Ever since the Marvel Cinematic Universe joined forces with Disney, it has become a powerhouse in modern film. Year after year, Marvel puts out blockbuster hits, and has rarely failed to impress its audiences. At this year’s Comic-Con, Marvel was a big winner in all departments. It has some exciting films coming out, and amazing casting choices were announced this week. Many of Hollywood’s other leaders can learn from Marvel (or Disney).
- Keep your audience engaged– The MCU is massive, and being under the creative genius of Disney, details are painstakingly peppered throughout the films, and every story in intertwined with another. At the end of every Marvel film, you know you have to wait until after the credits roll for a tease at the next film.
- Embrace diversity– Marvel is doing just that. Superheroes come in different forms to us all. It has been a slow process, but the MCU is incorporating more and more diversity into its stories. I am REALLY looking forward to the Black Panther movie- a film with a predominantly Black cast, by a Black director, that’s set in contemporary times. Other films, such as Spiderman Homecoming and Thor: Ragnarok have welcomed some POC’s into their casts. Marvel has also recently cast Brie Larson as Captain Marvel- who will be the first woman in the MCU to get her own movie. Watch out Wonder Woman! Our world is diverse. Act like it. Whitewashing your movie will kill it before it is even released.
- Don’t take yourselves too seriously– In the case of Deadpool and Iron Man, superhero film stereotypes are turned on their heads. Especially in Deadpool, there are lot’s of cracks at other MCU characters such as the X-Men, and even a dig at DC, referencing Ryan Reynold’s role in The Green Lantern. Not all superhero movies, or movies in general need to be serious. There’s nothing worse than a film that tries to market itself as serious, but isn’t.

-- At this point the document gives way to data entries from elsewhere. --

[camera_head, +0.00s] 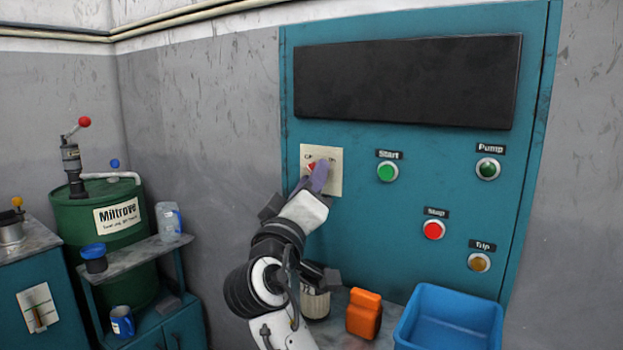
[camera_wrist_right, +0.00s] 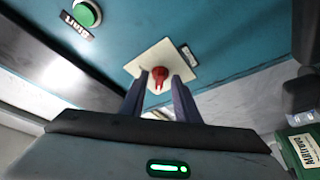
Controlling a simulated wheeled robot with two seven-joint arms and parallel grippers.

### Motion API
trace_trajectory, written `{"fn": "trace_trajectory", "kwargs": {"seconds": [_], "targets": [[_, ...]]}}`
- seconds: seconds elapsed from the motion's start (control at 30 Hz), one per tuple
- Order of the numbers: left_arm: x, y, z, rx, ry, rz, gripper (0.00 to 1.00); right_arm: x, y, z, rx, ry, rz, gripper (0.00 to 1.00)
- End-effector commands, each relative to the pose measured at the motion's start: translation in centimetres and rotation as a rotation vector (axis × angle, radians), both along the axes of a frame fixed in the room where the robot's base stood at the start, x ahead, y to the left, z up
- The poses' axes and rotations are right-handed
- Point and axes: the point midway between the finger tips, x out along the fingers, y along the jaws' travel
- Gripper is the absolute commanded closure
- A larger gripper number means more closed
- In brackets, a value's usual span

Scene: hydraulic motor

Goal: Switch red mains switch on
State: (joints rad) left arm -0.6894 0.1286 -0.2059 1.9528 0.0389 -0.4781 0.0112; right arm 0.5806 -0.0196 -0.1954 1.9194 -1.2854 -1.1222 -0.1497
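The red mains switch (camera_head: 311,166) is a small red knob on a cream square plate (camera_head: 336,186) at the left of the teal panel. It is mostly hidden in the head view. The right wrist view shows the red knob (camera_wrist_right: 160,75) clearly. My right gripper (camera_head: 319,178) is at the plate. In the right wrist view its two fingers (camera_wrist_right: 160,78) are apart, one on each side of the knob, with a gap visible. Contact cannot be told. The knob's setting is hard to read. My left gripper is not in view.
The panel has a green Start button (camera_head: 387,171), a red Stop button (camera_head: 433,230), a Pump light (camera_head: 488,169) and a Trip light (camera_head: 479,262). Below are an orange object (camera_head: 363,314) and a blue bin (camera_head: 449,318). A green drum (camera_head: 85,225) stands left.

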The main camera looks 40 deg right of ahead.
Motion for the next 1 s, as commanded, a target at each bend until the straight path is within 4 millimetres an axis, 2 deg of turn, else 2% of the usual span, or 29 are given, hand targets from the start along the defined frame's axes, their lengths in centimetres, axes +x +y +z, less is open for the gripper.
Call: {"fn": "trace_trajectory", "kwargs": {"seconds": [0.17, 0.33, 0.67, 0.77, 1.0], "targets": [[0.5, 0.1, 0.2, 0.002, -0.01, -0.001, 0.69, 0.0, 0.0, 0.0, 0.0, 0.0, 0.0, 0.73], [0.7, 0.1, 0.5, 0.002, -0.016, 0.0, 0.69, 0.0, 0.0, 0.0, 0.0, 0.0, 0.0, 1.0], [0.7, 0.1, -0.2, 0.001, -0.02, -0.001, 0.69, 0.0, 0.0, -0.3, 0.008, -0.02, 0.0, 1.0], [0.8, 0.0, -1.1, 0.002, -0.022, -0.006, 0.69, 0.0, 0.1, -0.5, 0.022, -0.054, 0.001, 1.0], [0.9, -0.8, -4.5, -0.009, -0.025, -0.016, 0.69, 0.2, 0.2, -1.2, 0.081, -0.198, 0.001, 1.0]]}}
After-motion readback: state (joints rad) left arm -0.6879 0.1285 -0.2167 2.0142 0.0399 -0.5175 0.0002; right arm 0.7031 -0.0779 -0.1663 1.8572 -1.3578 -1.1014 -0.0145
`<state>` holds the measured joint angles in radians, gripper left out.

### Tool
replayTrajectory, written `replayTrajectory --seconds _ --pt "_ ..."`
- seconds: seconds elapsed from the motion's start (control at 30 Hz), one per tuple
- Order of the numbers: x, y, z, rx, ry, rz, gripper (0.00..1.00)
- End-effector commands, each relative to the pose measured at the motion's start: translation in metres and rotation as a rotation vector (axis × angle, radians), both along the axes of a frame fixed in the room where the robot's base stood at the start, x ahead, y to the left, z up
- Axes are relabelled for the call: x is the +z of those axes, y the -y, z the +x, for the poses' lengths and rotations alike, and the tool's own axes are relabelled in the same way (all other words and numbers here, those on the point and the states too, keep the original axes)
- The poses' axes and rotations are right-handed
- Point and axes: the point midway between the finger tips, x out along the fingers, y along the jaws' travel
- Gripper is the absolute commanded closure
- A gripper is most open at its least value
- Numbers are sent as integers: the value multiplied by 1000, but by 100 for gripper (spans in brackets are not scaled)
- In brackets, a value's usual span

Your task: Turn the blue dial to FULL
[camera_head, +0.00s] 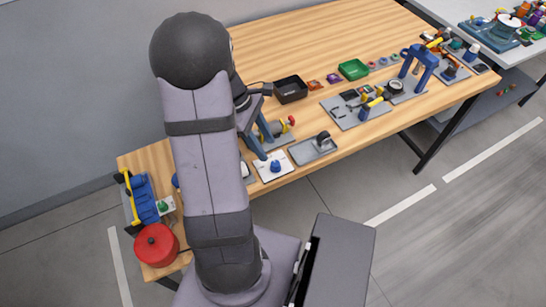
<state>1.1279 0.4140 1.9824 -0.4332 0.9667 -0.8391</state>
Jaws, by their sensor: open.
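The blue dial (275,166) is a small blue knob on a white square plate (268,177) near the front edge of the wooden table. Its markings and where it points are too small to read. My gripper (264,150) reaches down just behind and above the dial, with its blue fingers partly hidden by my arm. The fingers are open and hold nothing that I can see. I cannot tell whether a fingertip touches the plate.
A grey tray with a dark handle (322,141) lies right of the white plate. A red pot (157,244) is at the front left. Bare table lies at the back.

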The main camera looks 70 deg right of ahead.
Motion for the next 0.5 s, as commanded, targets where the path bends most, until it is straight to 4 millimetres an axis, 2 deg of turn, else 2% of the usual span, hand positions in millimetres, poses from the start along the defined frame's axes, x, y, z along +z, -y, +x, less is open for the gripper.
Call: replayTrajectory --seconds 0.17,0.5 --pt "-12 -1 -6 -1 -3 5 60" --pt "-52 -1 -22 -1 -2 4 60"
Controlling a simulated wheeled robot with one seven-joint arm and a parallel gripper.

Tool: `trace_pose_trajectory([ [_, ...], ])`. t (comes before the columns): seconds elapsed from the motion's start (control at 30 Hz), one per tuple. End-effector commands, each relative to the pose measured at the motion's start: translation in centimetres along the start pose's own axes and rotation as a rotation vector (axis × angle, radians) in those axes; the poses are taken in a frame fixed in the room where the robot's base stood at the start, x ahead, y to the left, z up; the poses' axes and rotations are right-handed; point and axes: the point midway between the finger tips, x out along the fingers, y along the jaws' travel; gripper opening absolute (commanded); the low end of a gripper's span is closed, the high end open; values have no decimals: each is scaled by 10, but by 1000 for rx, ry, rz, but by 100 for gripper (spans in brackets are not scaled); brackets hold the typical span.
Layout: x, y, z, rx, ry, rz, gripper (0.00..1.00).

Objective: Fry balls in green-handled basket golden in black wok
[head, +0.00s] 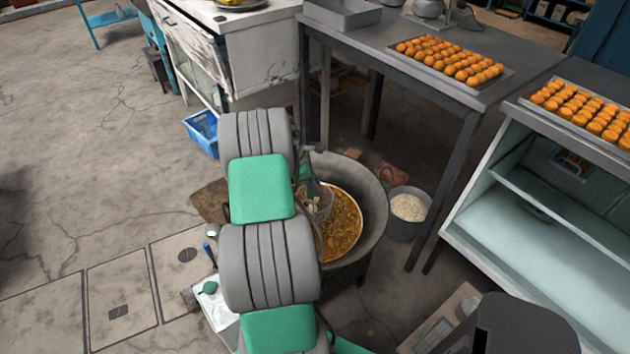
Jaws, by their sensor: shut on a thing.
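The black wok (374,192) stands low on the floor in the middle of the view. It holds bubbling golden-brown oil (343,222). The wire basket (318,203) is at the left side of the wok, over or in the oil; I cannot tell how deep. Some pale balls (314,208) show inside it. A bit of its green handle (304,172) shows beside my arm. My gripper (309,158) is mostly hidden behind my grey and green arm links, shut on the basket's handle. My arm also covers the wok's left part.
A bucket of pale grains (408,208) stands right of the wok. Trays of orange balls (450,58) lie on a metal table and a glass-sided counter (545,215) at right. A blue crate (203,132) is behind my arm. The floor at left is mostly clear.

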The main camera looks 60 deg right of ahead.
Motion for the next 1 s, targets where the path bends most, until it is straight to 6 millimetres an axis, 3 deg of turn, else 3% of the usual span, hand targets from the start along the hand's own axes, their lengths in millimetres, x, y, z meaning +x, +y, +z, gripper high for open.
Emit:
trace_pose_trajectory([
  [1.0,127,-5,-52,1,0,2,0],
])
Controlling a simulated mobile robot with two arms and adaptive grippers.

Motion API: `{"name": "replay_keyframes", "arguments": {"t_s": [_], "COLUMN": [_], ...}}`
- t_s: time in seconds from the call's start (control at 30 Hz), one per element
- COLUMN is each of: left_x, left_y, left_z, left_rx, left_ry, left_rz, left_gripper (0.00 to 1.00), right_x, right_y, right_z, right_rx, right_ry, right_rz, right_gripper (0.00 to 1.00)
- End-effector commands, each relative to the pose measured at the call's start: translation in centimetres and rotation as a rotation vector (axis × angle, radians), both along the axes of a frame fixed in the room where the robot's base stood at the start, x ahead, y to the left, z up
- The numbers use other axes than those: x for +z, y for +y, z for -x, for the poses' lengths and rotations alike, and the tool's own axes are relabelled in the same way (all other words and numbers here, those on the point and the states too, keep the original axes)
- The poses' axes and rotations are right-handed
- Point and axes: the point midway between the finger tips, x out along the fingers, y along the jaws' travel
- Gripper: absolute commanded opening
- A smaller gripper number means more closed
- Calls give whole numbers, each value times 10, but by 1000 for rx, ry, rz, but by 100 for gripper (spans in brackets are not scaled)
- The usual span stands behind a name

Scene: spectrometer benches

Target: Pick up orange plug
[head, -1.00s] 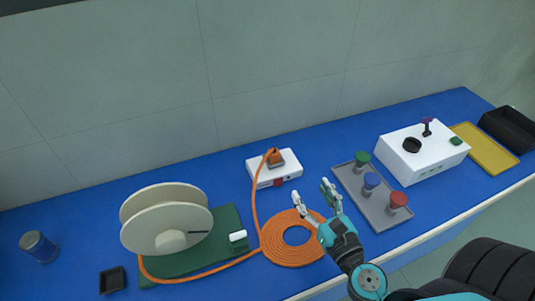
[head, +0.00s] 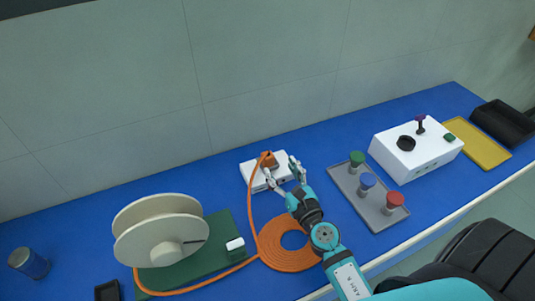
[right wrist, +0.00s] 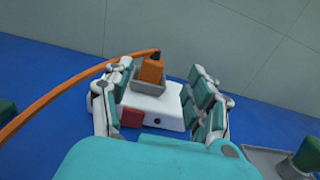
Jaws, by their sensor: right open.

- Listen to the fans– Fans are the main reason Deadpool was made, and fans keep the MCU spinning. Well, Marvel doesn’t listen 100 percent of the time, but when it has, there was a huge payoff, which leads to the next point:
- Respect the origin material– If you are adapting something with a rather large fan base, this is for you: Marvel for the most part (In the MCU era) has done a fantastic job of sticking to the source material. Diehard Marvel fans know their stuff. Now, Marvel has done some casting changes, but for the most part, the casts have been well-received. People were skeptical of Robert Downey Jr. as Iron Man, but now he is inseparable from the character. Also when you respect the source material, it makes for good storylines, and happy fans.
- Learn to work together– DC has fallen behind the MCU tremendously. I was waiting for a Justice League movie FOREVER. It feels like ages ago, Marvel was purchased by Disney, and minus the Fantastic 4, the MCU is a huge entity, with all the stories in sync with each other.
- Utilize material for deeper themes– While most superhero films seem simple on the surface, they can teach amazing lessons that wouldn’t be received elsewhere. The X-Men references racism, Daredevil deals with disability, Jessica Jones showcases PTSD, and the list goes on. Guaranteed most audiences come for a good time, but they can take away something at the same time.